WHAT IS ASKED: Extract, exactly, the lines from the line containing "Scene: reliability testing" to the line containing "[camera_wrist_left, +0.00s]", with both lines included and any pictures left out.

SOURCE DATA:
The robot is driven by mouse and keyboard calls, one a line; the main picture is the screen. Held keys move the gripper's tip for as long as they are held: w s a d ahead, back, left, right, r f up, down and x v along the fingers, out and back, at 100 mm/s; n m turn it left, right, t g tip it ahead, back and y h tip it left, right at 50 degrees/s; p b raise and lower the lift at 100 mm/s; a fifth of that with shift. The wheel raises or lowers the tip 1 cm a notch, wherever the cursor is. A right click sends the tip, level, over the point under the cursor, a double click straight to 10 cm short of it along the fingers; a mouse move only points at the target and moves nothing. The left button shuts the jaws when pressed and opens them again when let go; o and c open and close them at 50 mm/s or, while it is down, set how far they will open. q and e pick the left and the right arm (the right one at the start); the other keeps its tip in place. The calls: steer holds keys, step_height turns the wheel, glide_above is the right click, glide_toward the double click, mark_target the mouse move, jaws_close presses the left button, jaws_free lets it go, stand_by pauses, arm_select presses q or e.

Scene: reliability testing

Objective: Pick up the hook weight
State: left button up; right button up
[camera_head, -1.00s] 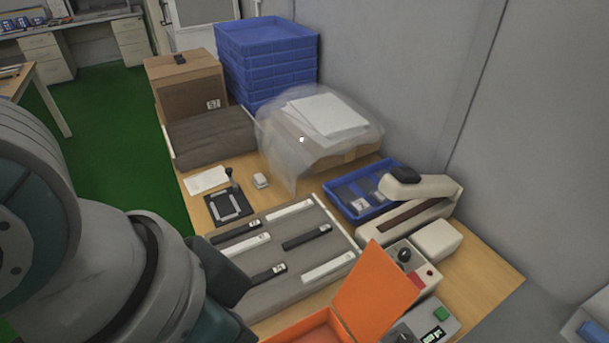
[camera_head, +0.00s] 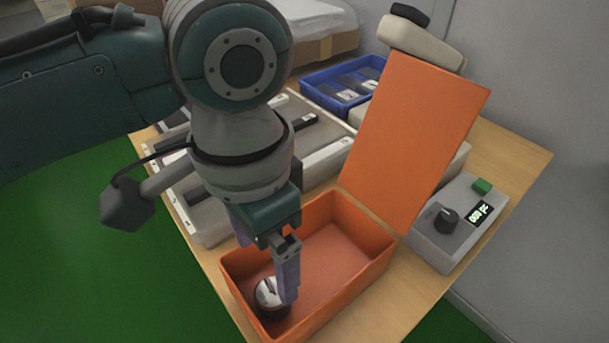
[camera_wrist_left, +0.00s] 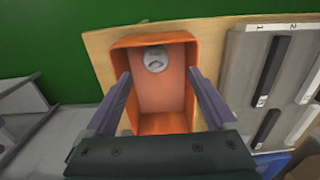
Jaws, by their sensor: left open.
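The hook weight (camera_head: 267,294) is a round piece with a silver top and a dark side. It sits inside the open orange box (camera_head: 345,283), in the near-left corner. My left gripper (camera_head: 276,272) reaches down at the box from above, with one finger partly covering the weight in the head view. In the left wrist view, the weight (camera_wrist_left: 155,58) shows as a silver disc at the far end of the box. The open, empty fingers of my left gripper (camera_wrist_left: 160,74) are spread to either side of the box's middle, with the weight beyond their tips. My right gripper is not in view.
The box's orange lid (camera_head: 418,140) stands raised at its back right. A grey control unit (camera_head: 458,222) with a black knob is to the right. A grey slotted tray (camera_head: 322,160) lies behind my arm, and a blue tray (camera_head: 318,92) is farther back. The wooden table edge is close on the left.

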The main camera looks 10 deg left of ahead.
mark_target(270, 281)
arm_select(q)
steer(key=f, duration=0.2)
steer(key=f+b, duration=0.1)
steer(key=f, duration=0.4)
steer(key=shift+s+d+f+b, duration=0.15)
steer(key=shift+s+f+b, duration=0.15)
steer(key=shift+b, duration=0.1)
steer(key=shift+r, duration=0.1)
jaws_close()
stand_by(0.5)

OUTPUT FOR THIS EXERCISE:
Scene: reliability testing

Objective: Pick up the hook weight
State: left button up; right button up
[camera_head, -1.00s] 
[camera_head, +0.00s] 
[camera_wrist_left, +0.00s] 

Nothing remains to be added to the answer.